A series of forums hosted by St. Croix Government Retirees, Inc. aims to clear up questions on the upcoming special election and reapportionment initiative that organizers say is becoming muddled with misinformation.
On St. Croix, the public forum is scheduled for Saturday, March 2 from 5-8 p.m. at the Educational Complex auditorium, while the forum for St. Thomas-St. John will be held Sunday, March 10 from 3-6 p.m. at the Ivanna Eudora Kean High School cafeteria.
The forums answer a call recently made by V.I. Board of Elections members who say that even they need a better idea of what the initiative calls for.
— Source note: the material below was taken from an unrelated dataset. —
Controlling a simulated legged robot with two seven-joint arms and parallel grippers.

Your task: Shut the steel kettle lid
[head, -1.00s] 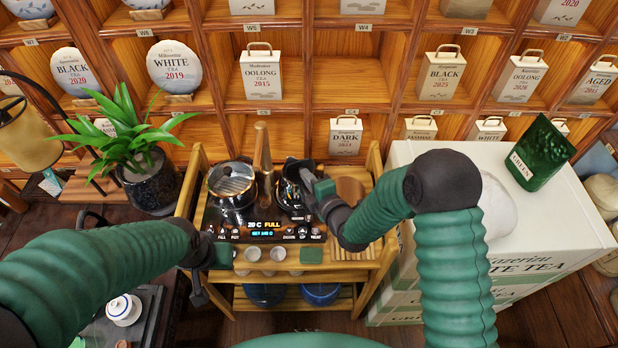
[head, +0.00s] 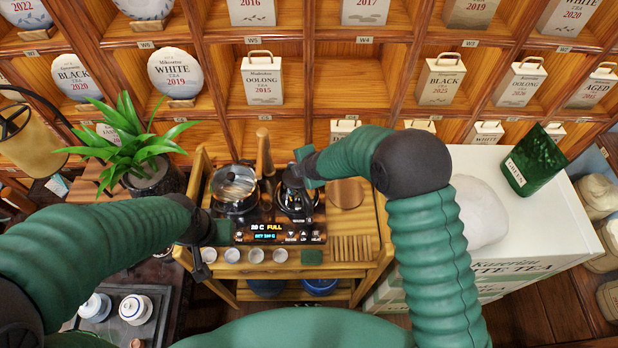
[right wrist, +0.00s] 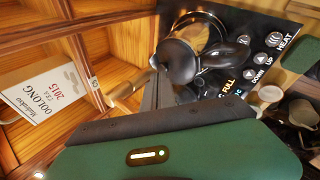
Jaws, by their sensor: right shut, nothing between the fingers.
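The steel kettle (head: 297,203) stands on the right side of the black heating panel, its top partly hidden by my right gripper. In the right wrist view the kettle (right wrist: 205,32) shows a shiny round body, a black handle and a dark round lid (right wrist: 178,62). I cannot tell whether the lid is fully seated. My right gripper (head: 293,174) is shut and empty at the kettle's top; its fingers (right wrist: 157,88) are close beside the lid, contact unclear. My left gripper (head: 203,264) hangs at the cart's left front corner, away from the kettle; its jaw opening is unclear.
A glass pot (head: 234,187) stands left of the kettle, with a wooden handle (head: 264,153) upright between them. Small cups (head: 256,256) line the cart's front. A slatted wooden rack (head: 351,248) lies to the right. Tea shelves (head: 310,50) rise behind.
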During a recent meeting on St. Thomas-St. John, Board of Elections district committee members discussed being able to explain the initiative to poll workers who are tasked with helping voters at the polls. While the question on the ballot is a simple “yes” or “no,” many board members said that giving the public a better idea of what the initiative proposes – especially in the wake of several social media posts from sitting senators suggesting that the initiative be postponed until the next census – could only help.
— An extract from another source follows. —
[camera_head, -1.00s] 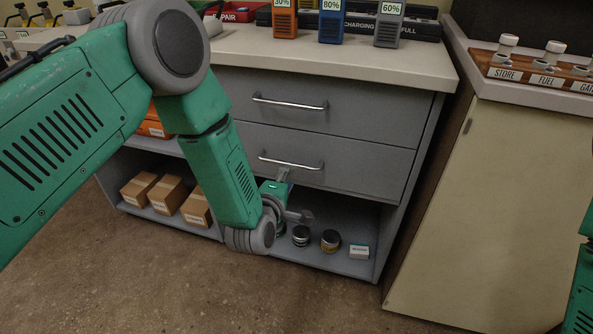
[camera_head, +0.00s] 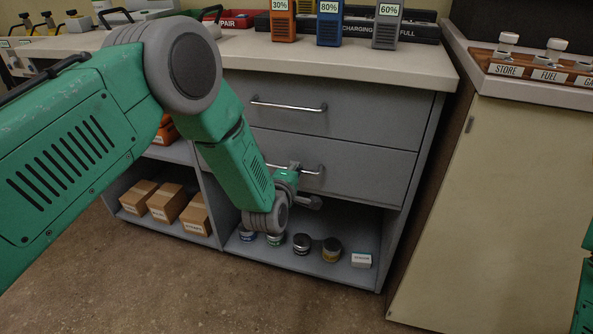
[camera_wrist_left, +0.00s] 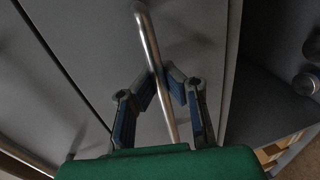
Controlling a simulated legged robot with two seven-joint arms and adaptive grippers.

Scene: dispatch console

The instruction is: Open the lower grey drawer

Speaking to the Source, St. Croix Government Retirees, Inc. Special Projects Coordinator Mary Moorhead explained that the nuts and bolts of the proposal are contained in the sample ballot on the V.I. Elections System website. The initiative would change the two current voting districts, St. Thomas-St. John and St. Croix, into five voting districts (creating two each for St. Thomas and St. Croix, and making St. John a district unto itself) and change the number of at-large senators that voters elect from one territorial candidate to six.
Moorhead said that historically, this structure is what was envisioned by Congress with the passage of the Revised Organic Act. There used to be seven district senators and four at-large, and it was the V.I. Legislature that created the current structure when the territory’s population boomed and the last reapportionment occurred in the 1960’s, she said.
“Congress assumed they would make it a 9-6, which is what we’re hoping to go to now,” Moorhead said.
The primary benefit of the initiative is to create “accountability” and give the people more oversight of their representatives, she said. Watching a Congressional session, voters are able to hold their representatives accountable for what does or doesn’t get done in their district, and this initiative will “bring that rule of oversight closer” to local voters, she explained.
Along with making St. John its own district, St. Thomas and St. Croix would also be divided into two districts each – east and a west – and representatives will be elected accordingly. But that’s where it ends, Moorhead said.
“Anything with term limits, salary, etc., that is still under the authority of the senators,” she said.
Moorhead added that if the initiative is passed, the Elections System will then be tasked with creating the districts.
“And that should be fairly easy,” she said. “Already by legislation, polling districts have been designated. Elections would simply have to look at the data, see who goes where, and split it up accordingly.”